## [TO DO]
Find the line containing "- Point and" in the material below; copy that line and all following lines exactly.

## [DATASET EXTRACT]

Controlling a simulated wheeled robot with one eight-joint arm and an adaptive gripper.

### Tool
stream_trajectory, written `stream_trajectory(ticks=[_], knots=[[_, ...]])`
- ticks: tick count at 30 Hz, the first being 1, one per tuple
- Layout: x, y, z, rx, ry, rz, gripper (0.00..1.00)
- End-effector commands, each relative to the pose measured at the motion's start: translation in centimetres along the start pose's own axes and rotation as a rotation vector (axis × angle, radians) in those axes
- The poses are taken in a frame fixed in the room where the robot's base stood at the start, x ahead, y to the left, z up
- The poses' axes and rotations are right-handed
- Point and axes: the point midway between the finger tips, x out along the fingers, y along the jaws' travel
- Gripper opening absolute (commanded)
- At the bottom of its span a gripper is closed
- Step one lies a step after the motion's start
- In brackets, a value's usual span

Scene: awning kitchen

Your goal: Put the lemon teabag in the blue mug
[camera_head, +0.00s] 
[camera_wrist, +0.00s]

## [REPLY TO THE EXERCISE]
- Point and axes: the point midway between the finger tips, x out along the fingers, y along the jaws' travel
- Gripper opening absolute (commanded)
- At the bottom of its span a gripper is closed
- Step one lies a step after the motion's start
- In brackets, a value's usual span

Scene: awning kitchen

Your goal: Put the lemon teabag in the blue mug
[camera_head, +0.00s] 
[camera_wrist, +0.00s]

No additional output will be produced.